EXERCISE GOAL — Which lines below hold the word "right"? Copy all of them.

┄┄┄┄┄┄

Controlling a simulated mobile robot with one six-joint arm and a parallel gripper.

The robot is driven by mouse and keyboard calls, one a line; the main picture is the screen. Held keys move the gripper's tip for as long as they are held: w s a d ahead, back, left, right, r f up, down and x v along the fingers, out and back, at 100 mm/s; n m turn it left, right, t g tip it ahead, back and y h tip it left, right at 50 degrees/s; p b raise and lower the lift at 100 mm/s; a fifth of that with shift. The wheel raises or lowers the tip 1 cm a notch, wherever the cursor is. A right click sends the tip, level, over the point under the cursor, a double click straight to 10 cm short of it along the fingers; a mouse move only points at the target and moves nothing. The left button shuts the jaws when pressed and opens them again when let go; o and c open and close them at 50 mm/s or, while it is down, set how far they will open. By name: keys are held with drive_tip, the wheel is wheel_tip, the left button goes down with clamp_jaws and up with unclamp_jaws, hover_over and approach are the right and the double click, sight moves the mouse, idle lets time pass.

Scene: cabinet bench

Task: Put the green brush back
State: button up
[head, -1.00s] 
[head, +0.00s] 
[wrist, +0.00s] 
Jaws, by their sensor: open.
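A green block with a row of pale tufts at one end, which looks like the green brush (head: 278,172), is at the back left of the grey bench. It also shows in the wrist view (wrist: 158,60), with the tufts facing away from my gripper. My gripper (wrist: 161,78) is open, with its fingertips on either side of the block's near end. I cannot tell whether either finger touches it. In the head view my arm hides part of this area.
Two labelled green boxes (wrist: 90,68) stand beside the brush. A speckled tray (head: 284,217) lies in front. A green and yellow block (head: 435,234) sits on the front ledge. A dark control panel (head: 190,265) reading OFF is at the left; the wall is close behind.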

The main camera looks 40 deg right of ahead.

┄┄┄┄┄┄

FULL SOLUTION —
The robot is driven by mouse and keyboard calls, one a line; the main picture is the screen. Held keys move the gripper's tip for as long as they are held: w s a d ahead, back, left, right, r f up, down and x v along the fingers, out and back, at 100 mm/s; n m turn it left, right, t g tip it ahead, back and y h tip it left, right at 50 degrees/s; p b raise and lower the lift at 100 mm/s; a fifth of that with shift. The wheel raises or lowers the tip 1 cm a notch, wherever the cursor is. A right click sends the tip, level, over the point under the cursor, a double click straight to 10 cm short of it along the fingers; a mouse move only points at the target and moves nothing. The left button shuts the jaws when pressed and opens them again when let go; o and c open and close them at 50 mm/s or, while it is down, set how far they will open. By name: keys are held with drive_tip, the wheel is wheel_tip, the left button goes down with clamp_jaws and up with unclamp_jaws, hover_over and approach are the right and the double click, sight moves the mouse, idle lets time pass.
The main camera looks 40 deg right of ahead.

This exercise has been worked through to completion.